Am I wrong to fear putting the “romance” label on my novels? Other people keep putting that label on them. Should I go with the flow? I ask the question because of an exchange with a writing friend recently. I was testing the elevator pitch for what may be my next novel.
Hannah is a wrecker's daughter. She can set a false light or rifle a deadman's pockets as quick as any man. Now Hannah is coming of age, and there isn't a young man in the village that she'd give the time of day. But the soldier boys are coming, and Hannah might just catch one, if they don't catch her first.
This provoked an interesting response from my friend:
See you say you don’t write romance but you do. They aren’t harlequin romance but they are stories of love and family and relationships.
And my friend is absolutely correct. All of my books are romances, in at least two senses of the word. In the general sense of the word, they are stories about the forming and breaking of loving relationships. In the older literary sense of the word, they are not works of literary realism but tales of adventure and romance. I could honestly describe them as historical romance, except Lady Isabel and the Elf Knight, which is a fairy tale in the Arthurian mode, which is to say, a romance.

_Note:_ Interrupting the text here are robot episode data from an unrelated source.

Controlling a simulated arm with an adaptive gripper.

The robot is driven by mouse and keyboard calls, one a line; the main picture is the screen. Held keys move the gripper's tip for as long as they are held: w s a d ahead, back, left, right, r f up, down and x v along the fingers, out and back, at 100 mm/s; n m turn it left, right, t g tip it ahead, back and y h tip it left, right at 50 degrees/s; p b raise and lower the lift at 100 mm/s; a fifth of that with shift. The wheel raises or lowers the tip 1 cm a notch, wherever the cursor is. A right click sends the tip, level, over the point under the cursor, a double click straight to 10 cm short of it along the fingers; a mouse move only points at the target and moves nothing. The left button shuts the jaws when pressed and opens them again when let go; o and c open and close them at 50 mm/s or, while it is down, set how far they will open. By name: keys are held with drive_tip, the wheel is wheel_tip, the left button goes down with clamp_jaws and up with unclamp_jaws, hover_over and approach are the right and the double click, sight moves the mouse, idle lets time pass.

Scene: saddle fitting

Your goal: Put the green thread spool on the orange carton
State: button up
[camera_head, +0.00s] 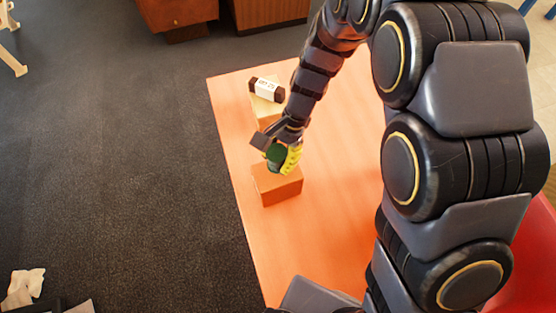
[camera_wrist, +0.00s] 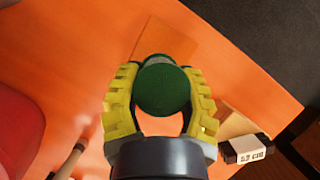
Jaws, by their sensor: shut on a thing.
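The green thread spool (camera_head: 276,154) is between the yellow fingers of my gripper (camera_head: 282,158), which is shut on it. In the wrist view the spool (camera_wrist: 163,88) shows its round green end between the two yellow fingers of my gripper (camera_wrist: 162,98). The orange carton (camera_head: 279,188) stands on the table, just below the spool in the head view. In the wrist view the carton (camera_wrist: 172,38) shows beyond the spool, partly hidden by it. I cannot tell whether the spool touches the carton.
A black and white block with printing (camera_head: 267,89) lies on a tan box (camera_head: 266,111) farther back on the orange table (camera_head: 233,118). The block also shows at the wrist view's lower right (camera_wrist: 246,150). Table to the carton's front is clear.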

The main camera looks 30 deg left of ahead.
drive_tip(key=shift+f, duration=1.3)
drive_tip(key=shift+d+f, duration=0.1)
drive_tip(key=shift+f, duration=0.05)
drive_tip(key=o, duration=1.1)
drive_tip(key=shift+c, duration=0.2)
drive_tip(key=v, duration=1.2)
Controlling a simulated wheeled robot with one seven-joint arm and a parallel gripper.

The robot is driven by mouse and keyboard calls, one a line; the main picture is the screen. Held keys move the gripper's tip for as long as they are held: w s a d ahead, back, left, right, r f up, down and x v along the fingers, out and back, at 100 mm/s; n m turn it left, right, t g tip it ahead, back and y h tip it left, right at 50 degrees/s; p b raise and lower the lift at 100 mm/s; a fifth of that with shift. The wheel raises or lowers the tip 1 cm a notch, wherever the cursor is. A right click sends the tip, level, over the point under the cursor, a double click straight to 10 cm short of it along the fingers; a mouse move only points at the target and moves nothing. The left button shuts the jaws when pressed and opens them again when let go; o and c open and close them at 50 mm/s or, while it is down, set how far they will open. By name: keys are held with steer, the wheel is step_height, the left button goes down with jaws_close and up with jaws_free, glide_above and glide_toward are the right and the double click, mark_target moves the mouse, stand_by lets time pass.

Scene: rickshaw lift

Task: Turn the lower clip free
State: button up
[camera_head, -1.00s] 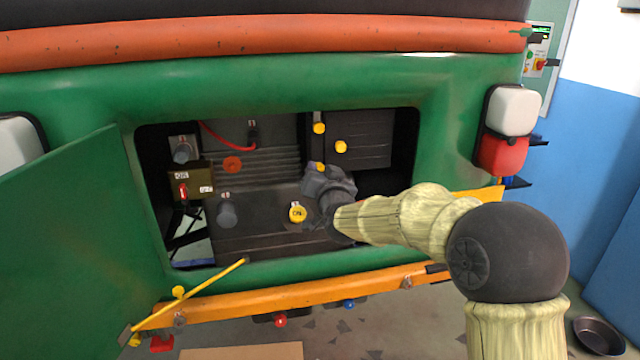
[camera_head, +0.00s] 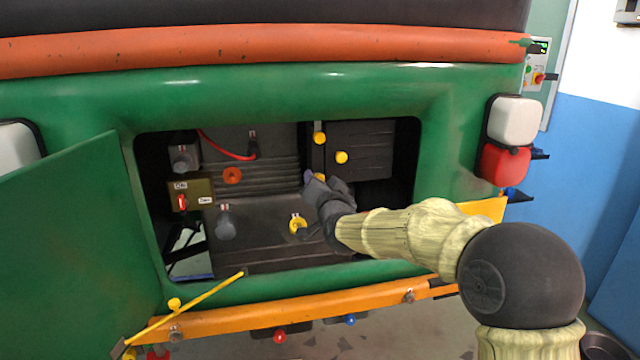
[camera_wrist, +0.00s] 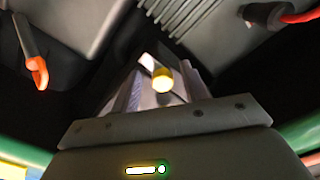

But in today’s market, the “romance” label comes with some pretty strict caveats and my books are not, as my friend says, Harlequin-style romances. In commercial terms, the rules of the romance genre are strict, perhaps stricter than for any other genre. I don’t believe my books fit that formula. Most notably, they don’t have a happily ever after ending.
The Harlequin style of romance is wish-fulfillment for women, just as military novels are wish-fulfillment for men. I see nothing wrong with either of them, as long as they do not make their readers turn sour on the real world, on real marriages, or real service. But such books are not the entirety of romance as a subject and theme in literature, any more than the standard military novel is the entirety of war as a subject and theme in literature. Indeed, many of the greatest works in the canon are tales of romance or tales of war, and sometimes, like Henry V, of both.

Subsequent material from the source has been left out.